Edward Aglionby writes to Burghley in 1592 (Calender of Border Papers) as follows:
‘The countrie of Annendale [Annandale] is stronge by theire great and many surnames, as Maxwelles, Johnstons, Armestronges, Irwaines, Bells, and Carlelles (Carlyles, Carlyle).’
As for Liddesdale, ‘it is the most offensive countrie against both the West and Middle Marches. The strength of this countrie consisteth in two surnames of Armestranges and Elwoodes [Elliots].
‘Betwizt Eske and Sark dwelleth the surname of Johnsons, called the Johnsons of Greatney.
‘Above them dwelleth Kinmont and Armestronge, and about him dwelleth an hundred able men all Armestronges. About Kirtle is a surname of Irwyns, a surname of proper men.
‘Above them is a great surname of Belles and Carlilles, who hath bene longe in fede with the Irwins.’
In the north of Annandale dwell the Johnstones. Towardes the meetinge of Annan and the water of Milk, and of both sides thereof all Loughwood, dwelleth the Lard Johnson and c c c sufficient men of his name.
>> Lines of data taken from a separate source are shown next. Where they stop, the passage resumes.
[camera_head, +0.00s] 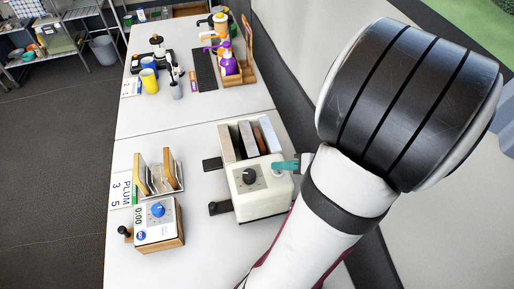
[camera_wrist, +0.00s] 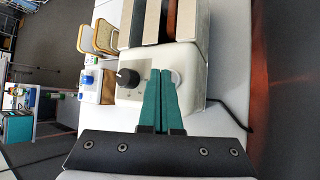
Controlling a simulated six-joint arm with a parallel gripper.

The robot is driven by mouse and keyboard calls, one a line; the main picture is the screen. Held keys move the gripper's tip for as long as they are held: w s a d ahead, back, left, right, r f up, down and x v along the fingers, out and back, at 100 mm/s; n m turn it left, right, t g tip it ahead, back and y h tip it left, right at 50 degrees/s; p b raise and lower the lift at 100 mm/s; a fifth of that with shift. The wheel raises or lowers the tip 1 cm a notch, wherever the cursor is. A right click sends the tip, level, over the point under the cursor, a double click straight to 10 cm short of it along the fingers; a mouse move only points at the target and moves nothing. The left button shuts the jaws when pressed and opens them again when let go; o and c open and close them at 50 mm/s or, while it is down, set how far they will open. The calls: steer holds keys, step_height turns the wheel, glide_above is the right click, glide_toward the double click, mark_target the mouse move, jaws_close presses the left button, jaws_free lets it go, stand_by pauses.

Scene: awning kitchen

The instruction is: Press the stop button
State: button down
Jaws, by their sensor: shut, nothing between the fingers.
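A cream toaster (camera_head: 262,200) stands on the white table with brown slices (camera_head: 246,138) in its top slots. Its front panel (camera_wrist: 195,95) has a dark round knob (camera_head: 249,176), also in the wrist view (camera_wrist: 127,78). A pale round button (camera_wrist: 177,77) shows partly beside my fingertips; I cannot read any label on it. My gripper (camera_head: 284,166) has teal fingers, shut together and empty. In the wrist view the fingertips (camera_wrist: 160,72) lie over the panel between knob and button, hiding part of it. I cannot tell if they touch.
A timer with a blue knob (camera_head: 158,210) and a rack with toast (camera_head: 156,172) stand left of the toaster. A black lever (camera_head: 220,208) juts from the toaster. Cups (camera_head: 149,80) and bottles (camera_head: 228,62) stand farther back. The table between (camera_head: 170,125) is clear.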

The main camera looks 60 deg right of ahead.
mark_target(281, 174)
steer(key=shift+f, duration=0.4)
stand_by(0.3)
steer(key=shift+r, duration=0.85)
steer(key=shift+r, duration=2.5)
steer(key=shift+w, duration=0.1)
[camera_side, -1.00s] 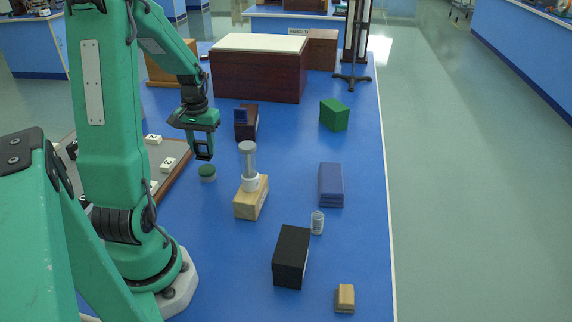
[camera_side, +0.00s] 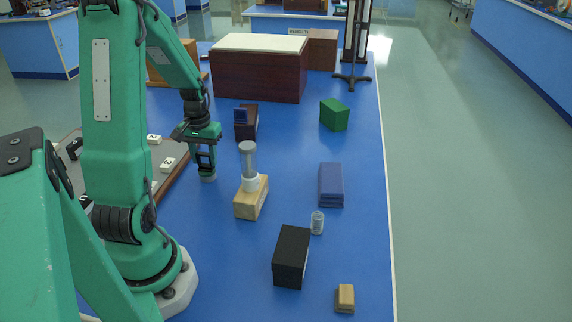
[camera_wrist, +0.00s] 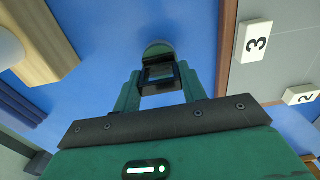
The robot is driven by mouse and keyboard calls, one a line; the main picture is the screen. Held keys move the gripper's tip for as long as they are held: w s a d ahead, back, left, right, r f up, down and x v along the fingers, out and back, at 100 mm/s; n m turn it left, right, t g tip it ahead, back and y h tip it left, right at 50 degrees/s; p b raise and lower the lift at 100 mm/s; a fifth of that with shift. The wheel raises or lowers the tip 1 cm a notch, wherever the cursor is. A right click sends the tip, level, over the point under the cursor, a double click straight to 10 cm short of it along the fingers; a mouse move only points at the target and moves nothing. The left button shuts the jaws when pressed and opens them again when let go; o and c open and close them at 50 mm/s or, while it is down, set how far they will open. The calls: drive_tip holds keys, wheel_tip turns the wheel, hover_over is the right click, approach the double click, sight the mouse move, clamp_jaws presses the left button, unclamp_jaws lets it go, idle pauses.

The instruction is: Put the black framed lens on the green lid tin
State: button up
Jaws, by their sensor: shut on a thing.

‘Towardes and above Dumfrize is the Lord Maxwell and Lord Harrys [Heries], and a 1000 Mauxwelles under them. They have bene in fede with the Johnsons theis many years, which is a weakeninge of Scotland and a strength to England.’
Mentioned elsewhere are the Maxwells, Johnsons, Urwins, Grames, Bells, Carlills, Battison, Litles, Carrudders.
The phonetic spelling is taken from letters written in 1560 – 1598
On both sides of the river Esk dwell the Grames
River Leven: Grahams and Storyes
Above Kirklinton dwelleth a great surname of Fosters.
Hethersgill is a surname of Hetheringtons.
In Bewcastle, their dwelleth Fosters, Crosers, and Nixons.
In Gilsland the Belles. Milbournes and Hardens.
At Brough are the Liddalles, Glasters, Huntingdons, and Hodgesons,
Near Penrith are Musgraves and Salkelds.
Ewsdale: Gingles (?)
Teviotdale, Trombles, Ollyveres, Synsleves, Robsons, Davesons, Yonges, Burnes, Pringles.
Carey, in writing to Burghlley in 1598 concerning the Middle March, says, ‘Those of Tyvidale are all great riders (reivers) and the worst men in the countrye.’
Also mentioned are:
Gentlemen—Mus¬graves, Loders, Curwenes, Sawfelde.
Surnames— Greames, Rutliches, Armestrongs, Fosters, Nixons, Tailors, Stories
You will find in North Tynedale the well-known ‘4 graynes’ of Charlton, Robson, Dodd and Milburn;
in Redesdale there were Reeds and Halls (between whom there was an ancient feud, see the ‘Ballad of Parcy Reed). Also in Redesdale are Andersons, Hedleys and Potts;
In Coquetdale are the Selbies, Clennells, Wilkinsons.
Tindale—Charletons, Dodds, Milbornes, Robsons, Yaroes, Stapletons.
Rededsdale. Halls, Hedleys, Andersons, Potts, Reades, Dunnes, Mil¬burnes.
Gentlemen—Forsters, Selbies, Graies, Strouders, Swiners, Mustians. Ogeles, Fenikes, Hernes, Withringtons, Medfords, Shafters, Ridleis, Carnabies.
Sur¬names—Johnsons, Vardes, Ourdes, Wallisses, Stories, Armestronges, Dunnes, Flukes.
East Teviotdale. Carrs, Yongs, Pringles, Burnes, Davisons, Gilleries, Tattes.
‘Liddesdale — Rudderfords, Carrs, Dowglasses, Trombles, Scottes, Piles, Robsons, Halls, Olivers, Ludlers, Armestrongs, Elwoods, Nixons, Crosiers, Turners, Fosters.’